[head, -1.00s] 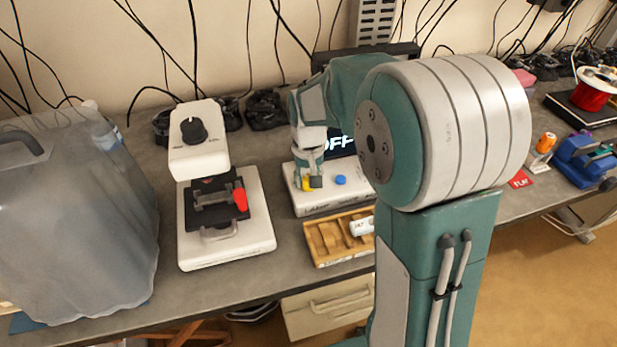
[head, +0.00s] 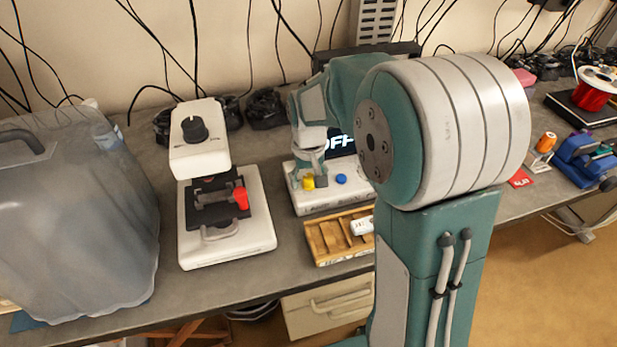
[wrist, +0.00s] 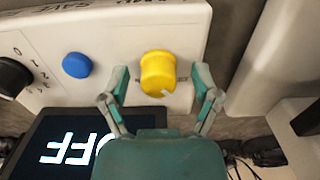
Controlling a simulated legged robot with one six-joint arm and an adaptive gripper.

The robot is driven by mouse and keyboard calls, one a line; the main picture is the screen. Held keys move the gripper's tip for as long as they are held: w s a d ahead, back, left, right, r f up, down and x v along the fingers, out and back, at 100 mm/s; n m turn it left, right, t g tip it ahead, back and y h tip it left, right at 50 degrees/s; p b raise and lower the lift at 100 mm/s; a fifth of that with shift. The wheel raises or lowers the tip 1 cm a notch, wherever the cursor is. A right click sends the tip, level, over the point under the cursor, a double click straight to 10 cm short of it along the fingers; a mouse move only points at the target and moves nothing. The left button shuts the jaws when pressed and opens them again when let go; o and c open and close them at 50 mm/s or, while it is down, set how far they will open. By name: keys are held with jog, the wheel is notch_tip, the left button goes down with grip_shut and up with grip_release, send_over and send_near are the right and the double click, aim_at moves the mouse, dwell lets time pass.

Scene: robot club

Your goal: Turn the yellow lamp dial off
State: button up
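The yellow lamp dial (wrist: 158,72) is on a white device (wrist: 130,50). It has a pale pointer mark on its lower edge in the wrist view. In the head view the dial (head: 308,182) shows at the device's left end. My gripper (wrist: 159,80) is open, with one finger on each side of the dial and a visible gap to both. In the head view my gripper (head: 314,174) is right at the dial, partly in front of the device. A dark screen (wrist: 68,150) on the device reads OFF, upside down in the wrist view.
A blue knob (wrist: 77,65) and a black numbered dial (wrist: 12,76) share the device's top. A wooden tray (head: 322,240) lies in front of it. A white microscope-like instrument (head: 250,240) stands to the left, with bare bench between.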

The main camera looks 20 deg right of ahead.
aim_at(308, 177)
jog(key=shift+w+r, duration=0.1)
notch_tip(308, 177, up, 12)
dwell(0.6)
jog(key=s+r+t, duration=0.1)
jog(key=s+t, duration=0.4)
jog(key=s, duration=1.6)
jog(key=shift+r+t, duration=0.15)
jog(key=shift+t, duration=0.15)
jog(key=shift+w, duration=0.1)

- [TASK TO CARRY OUT]: Omit the pictures and output all of the other material exactly.

- [RESPONSE TO THIS EXERCISE]:
[head, -1.00s] 
[head, +0.00s] 
[wrist, +0.00s] 
Controlling a simulated legged robot with one six-joint arm and an adaptive gripper.

The robot is driven by mouse and keyboard calls, one a line; the main picture is the screen. Held keys move the gripper's tip for as long as they are held: w s a d ahead, back, left, right, r f up, down and x v along the fingers, out and back, at 100 mm/s; n m turn it left, right, t g tip it ahead, back and y h tip it left, right at 50 degrees/s; p b raise and lower the lift at 100 mm/s; a fifth of that with shift. The wheel raises or lowers the tip 1 cm a notch, wherever the cursor is. A right click sends the tip, level, over the point under the cursor, a double click straight to 10 cm short of it along the fingers; a mouse move only points at the target and moves nothing. The left button shuts the jaws when pressed and opens them again when let go; o and c open and close them at 50 mm/s or, while it is down, set how far they will open. By name: keys are held with jog, the wheel is notch_tip, the left button goes down with grip_shut and up with grip_release, send_over and send_near are the right and the double click, aim_at moves the mouse, dwell lets time pass.

Scene: robot club

Your goal: Turn the yellow lamp dial off
State: button up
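The yellow lamp dial (wrist: 158,72) is on a white device (wrist: 130,50). It has a pale pointer mark on its lower edge in the wrist view. In the head view the dial (head: 308,182) shows at the device's left end. My gripper (wrist: 159,80) is open, with one finger on each side of the dial and a visible gap to both. In the head view my gripper (head: 314,174) is right at the dial, partly in front of the device. A dark screen (wrist: 68,150) on the device reads OFF, upside down in the wrist view.
A blue knob (wrist: 77,65) and a black numbered dial (wrist: 12,76) share the device's top. A wooden tray (head: 322,240) lies in front of it. A white microscope-like instrument (head: 250,240) stands to the left, with bare bench between.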

The main camera looks 20 deg right of ahead.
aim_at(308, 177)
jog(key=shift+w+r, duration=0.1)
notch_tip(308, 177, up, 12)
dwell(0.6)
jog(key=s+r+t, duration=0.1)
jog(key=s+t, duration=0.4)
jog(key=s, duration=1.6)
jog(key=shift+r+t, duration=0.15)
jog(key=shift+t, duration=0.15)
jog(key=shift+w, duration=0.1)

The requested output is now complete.